Toi seule peut de ma vieillesse
banir la fatale tristesse
Qui noircit la fin de mes jours.
Viens donc, non celle qu’autre fois,
    Parmi la débauche égarée,
    Tu m’a suivis en mille endroits,
    De mirthe & de pampre parée,
    Mais sage & sans emportemens,
    Fais aux fureurs de la jeunesse
    Succéder la délicatesse,
    D’un voluptueux sentiment.

Lasare son ami appelloit ce menagement & cette conversion,

Le fruit tardif d’une rude vieillesse.

Tout cela n’a pas besoin de Commentaire, l’irreligion & la débauche percent de tous côtés. La plupart de ses œuvres annoncent les mêmes sentimens & la même doctrine ; il est inutile d’en extraire davantage, elles ne sont que trop répandues.

On ne voit sur les Théatres protestans ni les Ministres ni leurs ouvrages ; le Consistoire ne le souffriroit pas. Les Scènes Angloises, Allemandes, Portugaises, Espagnoles, voyent fort peu d’Ecclesiastiques ; mais le Clergé Comédien fourmille en France, il est nombreux en Italie. Les génies de ses nations entraînent les Abbés qui ne sont pas assez en garde comme l’esprit du monde ; l’Eglise gémit des profanations du Sanctuaire par les mains de ses Ministres. Percez la muraille, dit-elle, aux bons Prêtres, & aux Evêques pieux, vous y verrez des abominations, vous y verrez le Théatre, fode parietem, videbis abominationes  ; des femmes qui pleurent la mort d’Adonis ; des Lévites, des Prêtres qui tournent le dos à l’Autel & encensent les idoles. Vous y verrez des murailles couvertes de peintures de tous les Dieux du Paganisme, Venus, Adonis, l’Amour, ne sont-ils pas de toutes les pieces, mulieres plangentes Adonidem . Ces Comédiens à petit collet ne brûlent-ils pas l’encens de leurs poésies ? N’offrent-ils pas l’hommage de leur cœur aux Déesses des coulisses, toutes enluminées de blanc & de rouge ? habens thuribulum ante picturas . Les murailles sont toutes chargées des images des Dieux des nations, elles font toute la décoration du Théatre, universa Idola descripta in pariete in circuitu per totum . C’est une abomination même aux yeux des Laïques. Quelle nouvelle abomination quand ce sont des Ecclésiastiques, de senioribus Israël.

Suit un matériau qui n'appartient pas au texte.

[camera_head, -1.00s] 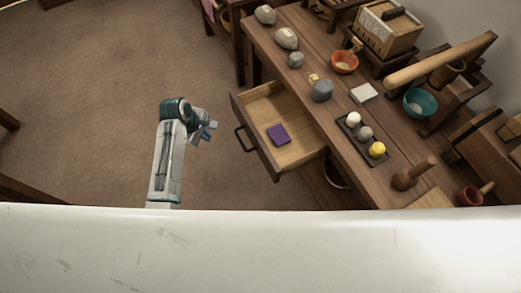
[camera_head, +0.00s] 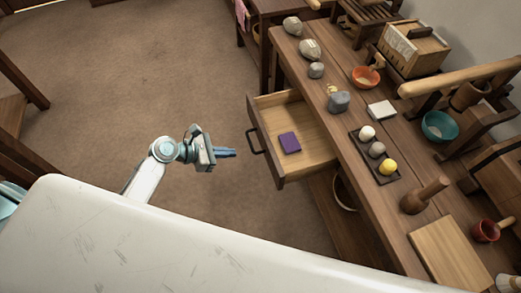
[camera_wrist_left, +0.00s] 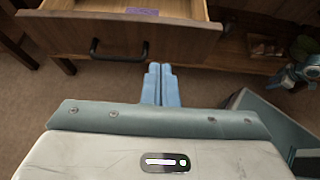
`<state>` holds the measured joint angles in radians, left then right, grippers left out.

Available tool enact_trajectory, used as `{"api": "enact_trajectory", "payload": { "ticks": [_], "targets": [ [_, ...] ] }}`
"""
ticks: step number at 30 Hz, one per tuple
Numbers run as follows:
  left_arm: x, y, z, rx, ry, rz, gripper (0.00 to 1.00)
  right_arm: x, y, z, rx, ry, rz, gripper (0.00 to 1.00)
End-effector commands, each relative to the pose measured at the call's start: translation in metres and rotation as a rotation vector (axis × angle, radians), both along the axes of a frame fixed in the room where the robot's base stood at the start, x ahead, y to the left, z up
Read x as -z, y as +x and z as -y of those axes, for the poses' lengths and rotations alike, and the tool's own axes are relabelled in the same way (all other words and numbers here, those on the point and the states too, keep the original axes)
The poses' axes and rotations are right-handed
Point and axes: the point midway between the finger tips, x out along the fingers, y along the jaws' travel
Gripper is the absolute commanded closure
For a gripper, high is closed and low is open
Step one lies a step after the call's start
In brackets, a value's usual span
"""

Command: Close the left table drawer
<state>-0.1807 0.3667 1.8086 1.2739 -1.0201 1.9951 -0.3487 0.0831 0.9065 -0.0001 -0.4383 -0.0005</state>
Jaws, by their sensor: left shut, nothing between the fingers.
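The wooden table drawer (camera_head: 309,166) stands pulled out from the long table (camera_head: 375,207), with a purple block (camera_head: 289,142) lying inside it. Its dark handle (camera_head: 255,141) is on the front, facing left. My left gripper (camera_head: 230,153) is shut and empty, a short way left of the drawer front and apart from the handle. In the left wrist view, the shut fingers (camera_wrist_left: 160,86) point toward the drawer front (camera_wrist_left: 180,40), with the handle (camera_wrist_left: 119,52) to their left. My right gripper does not show in the head view.
On the table are several grey stones (camera_head: 310,50), an orange bowl (camera_head: 365,77), a dark tray (camera_head: 367,149) with small balls, a teal bowl (camera_head: 439,125) and a wooden pestle (camera_head: 425,194). The brown floor (camera_head: 150,85) left of the drawer is clear.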

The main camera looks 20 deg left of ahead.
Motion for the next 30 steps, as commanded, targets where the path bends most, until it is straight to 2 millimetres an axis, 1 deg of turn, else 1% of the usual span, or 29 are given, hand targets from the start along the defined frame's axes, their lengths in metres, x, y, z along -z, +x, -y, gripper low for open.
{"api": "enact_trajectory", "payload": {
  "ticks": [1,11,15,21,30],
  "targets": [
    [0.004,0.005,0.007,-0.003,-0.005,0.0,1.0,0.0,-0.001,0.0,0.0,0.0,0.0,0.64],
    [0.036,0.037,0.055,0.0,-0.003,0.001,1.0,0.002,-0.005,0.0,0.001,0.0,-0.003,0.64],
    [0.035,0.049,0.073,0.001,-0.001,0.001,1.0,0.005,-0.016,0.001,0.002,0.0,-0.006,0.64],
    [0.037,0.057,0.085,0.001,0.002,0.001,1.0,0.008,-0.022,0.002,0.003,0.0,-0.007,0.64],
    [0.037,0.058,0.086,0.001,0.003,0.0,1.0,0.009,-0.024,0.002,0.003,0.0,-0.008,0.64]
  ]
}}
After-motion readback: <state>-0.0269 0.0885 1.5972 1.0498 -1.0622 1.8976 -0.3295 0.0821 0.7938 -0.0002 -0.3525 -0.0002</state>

Dom Pedro Calderon, Chevalier de St. Jacques, Prêtre-Chanoine de Tolede, comme Grecour, étoit Chanoine de St. Martin de Tours, mais très-supérieur en génie & bien moins licencieux dans ses mœurs & dans ses écrits. Calderon fut un Poëte Dramatique inépuisable, il étoit si fécond, que, quoiqu’il n’ait travaillé qu’assez tard, il a rempli de ses Drames neuf gros Volumes in-4°, & autant qu’on n’a pas jugé digne de l’impression ; il avoit servi avec distinction ; Philippe IV l’aimoit & lui donna ce Canonicat. Ce fut alors qu’il se livra au Théatre : occupation fort peu analogue à l’Office divin. Il y en a fort peu en France qui passent comme lui de la Scène au Chœur & du Chœur à la Scène ; ce ne sont que des Abbés à Bénéfices simples : La gêne du Chœur n’est pas de leur goût, une Paroisse le seroit encore moins. Les Drames de ce Chanoine se ressentent de sa fécondité, il est bas, bouffon, souvent guindé, sans regle, négligeant le naturel, la vérité, la vraisemblance, ignorant l’histoire & le costume ; il faut acheter cherement des traits heureux, des intrigues bien conduites, c’est à-peu-près le Poëte Hardi que l’on a cru en france qui faisoit bien ou mal une comédie tous les huit jours.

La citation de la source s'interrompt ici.